■ Task objective
Transcribe the whole listing below without changing a word, but leave out every image.

------

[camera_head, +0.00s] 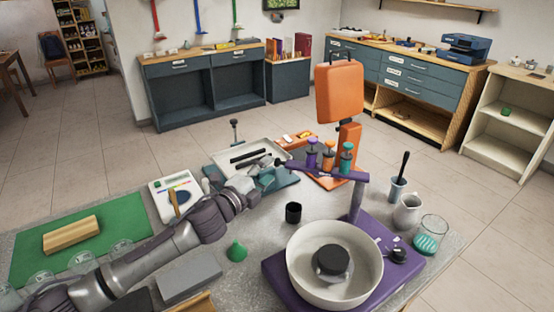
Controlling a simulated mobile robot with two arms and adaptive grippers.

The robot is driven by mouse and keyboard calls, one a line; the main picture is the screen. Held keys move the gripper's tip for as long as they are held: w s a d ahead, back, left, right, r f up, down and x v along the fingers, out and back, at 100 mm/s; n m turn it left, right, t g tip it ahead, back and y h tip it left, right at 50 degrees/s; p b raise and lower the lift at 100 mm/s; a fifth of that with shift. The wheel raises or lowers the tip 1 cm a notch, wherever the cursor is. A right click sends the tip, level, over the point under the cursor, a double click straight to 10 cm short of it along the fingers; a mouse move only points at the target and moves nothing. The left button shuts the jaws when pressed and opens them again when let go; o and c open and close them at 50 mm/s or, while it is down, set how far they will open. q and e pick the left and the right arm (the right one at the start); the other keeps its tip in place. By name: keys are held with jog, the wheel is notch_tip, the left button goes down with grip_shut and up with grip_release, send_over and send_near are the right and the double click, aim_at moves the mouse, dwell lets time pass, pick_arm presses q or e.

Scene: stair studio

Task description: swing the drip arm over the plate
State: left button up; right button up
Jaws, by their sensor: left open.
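The purple drip arm (320,171) extends left from the top of a purple post (357,200) and carries purple, orange and teal droppers. It lies behind the white bowl (303,277), not over it. A dark round plate (333,260) sits in the middle of the bowl, on the purple base (377,290). My left gripper (272,166) is open at the free left end of the drip arm. Whether its fingers touch that end is too small to tell. My right gripper is not in view.
A black cup (293,212) and a green funnel (237,251) stand left of the bowl. A white jug (407,211), a glass beaker (430,236) and a cup with a black-handled tool (397,190) stand right. An orange stand (340,92) rises behind the drip arm.

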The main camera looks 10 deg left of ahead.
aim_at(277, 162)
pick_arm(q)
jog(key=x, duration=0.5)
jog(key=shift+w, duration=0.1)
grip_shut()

------

■ Written answer
[camera_head, +0.00s] 
Controlling a simulated mobile robot with two arms and adaptive grippers.

The robot is driven by mouse and keyboard calls, one a line; the main picture is the screen. Held keys move the gripper's tip for as long as they are held: w s a d ahead, back, left, right, r f up, down and x v along the fingers, out and back, at 100 mm/s; n m turn it left, right, t g tip it ahead, back and y h tip it left, right at 50 degrees/s; p b raise and lower the lift at 100 mm/s; a fifth of that with shift. The wheel raises or lowers the tip 1 cm a notch, wherever the cursor is. A right click sends the tip, level, over the point under the cursor, a double click straight to 10 cm short of it along the fingers; a mouse move only points at the target and moves nothing. The left button shuts the jaws when pressed and opens them again when let go; o and c open and close them at 50 mm/s or, while it is down, set how far they will open. q and e pick the left and the right arm (the right one at the start); the other keeps its tip in place. By name: keys are held with jog, the wheel is notch_tip, the left button goes down with grip_shut and up with grip_release, send_over and send_near are the right and the double click, aim_at moves the mouse, dwell lets time pass, pick_arm presses q or e.

Scene: stair studio

Task description: swing the drip arm over the plate
State: left button up; right button up
Jaws, by their sensor: left open.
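The purple drip arm (320,171) extends left from the top of a purple post (357,200) and carries purple, orange and teal droppers. It lies behind the white bowl (303,277), not over it. A dark round plate (333,260) sits in the middle of the bowl, on the purple base (377,290). My left gripper (272,166) is open at the free left end of the drip arm. Whether its fingers touch that end is too small to tell. My right gripper is not in view.
A black cup (293,212) and a green funnel (237,251) stand left of the bowl. A white jug (407,211), a glass beaker (430,236) and a cup with a black-handled tool (397,190) stand right. An orange stand (340,92) rises behind the drip arm.

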The main camera looks 10 deg left of ahead.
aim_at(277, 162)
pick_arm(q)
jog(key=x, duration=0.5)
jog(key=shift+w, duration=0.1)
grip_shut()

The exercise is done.